## Start

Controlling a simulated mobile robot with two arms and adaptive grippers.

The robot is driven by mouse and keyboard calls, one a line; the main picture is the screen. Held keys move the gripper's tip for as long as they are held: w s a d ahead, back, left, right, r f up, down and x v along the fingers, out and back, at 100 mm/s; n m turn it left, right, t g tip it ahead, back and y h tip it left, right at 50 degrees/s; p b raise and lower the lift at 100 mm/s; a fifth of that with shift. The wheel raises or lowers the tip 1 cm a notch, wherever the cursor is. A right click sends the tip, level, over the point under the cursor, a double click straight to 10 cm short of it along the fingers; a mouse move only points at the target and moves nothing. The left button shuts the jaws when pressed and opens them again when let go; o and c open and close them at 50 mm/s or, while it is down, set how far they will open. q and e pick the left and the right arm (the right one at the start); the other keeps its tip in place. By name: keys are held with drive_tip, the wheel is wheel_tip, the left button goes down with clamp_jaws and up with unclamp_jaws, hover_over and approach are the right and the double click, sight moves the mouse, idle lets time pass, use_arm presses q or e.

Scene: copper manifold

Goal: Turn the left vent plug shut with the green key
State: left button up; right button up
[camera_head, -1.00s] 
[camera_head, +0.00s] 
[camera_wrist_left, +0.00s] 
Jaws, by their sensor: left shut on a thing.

## End

Prompt: Output the whole listing above again, word for word.

Result:
Controlling a simulated mobile robot with two arms and adaptive grippers.

The robot is driven by mouse and keyboard calls, one a line; the main picture is the screen. Held keys move the gripper's tip for as long as they are held: w s a d ahead, back, left, right, r f up, down and x v along the fingers, out and back, at 100 mm/s; n m turn it left, right, t g tip it ahead, back and y h tip it left, right at 50 degrees/s; p b raise and lower the lift at 100 mm/s; a fifth of that with shift. The wheel raises or lowers the tip 1 cm a notch, wherever the cursor is. A right click sends the tip, level, over the point under the cursor, a double click straight to 10 cm short of it along the fingers; a mouse move only points at the target and moves nothing. The left button shuts the jaws when pressed and opens them again when let go; o and c open and close them at 50 mm/s or, while it is down, set how far they will open. q and e pick the left and the right arm (the right one at the start); the other keeps its tip in place. By name: keys are held with drive_tip, the wheel is wheel_tip, the left button goes down with clamp_jaws and up with unclamp_jaws, hover_over and approach are the right and the double click, sight moves the mouse, idle lets time pass, use_arm presses q or e.

Scene: copper manifold

Goal: Turn the left vent plug shut with the green key
State: left button up; right button up
[camera_head, -1.00s] 
[camera_head, +0.00s] 
[camera_wrist_left, +0.00s] 
Jaws, by their sensor: left shut on a thing.

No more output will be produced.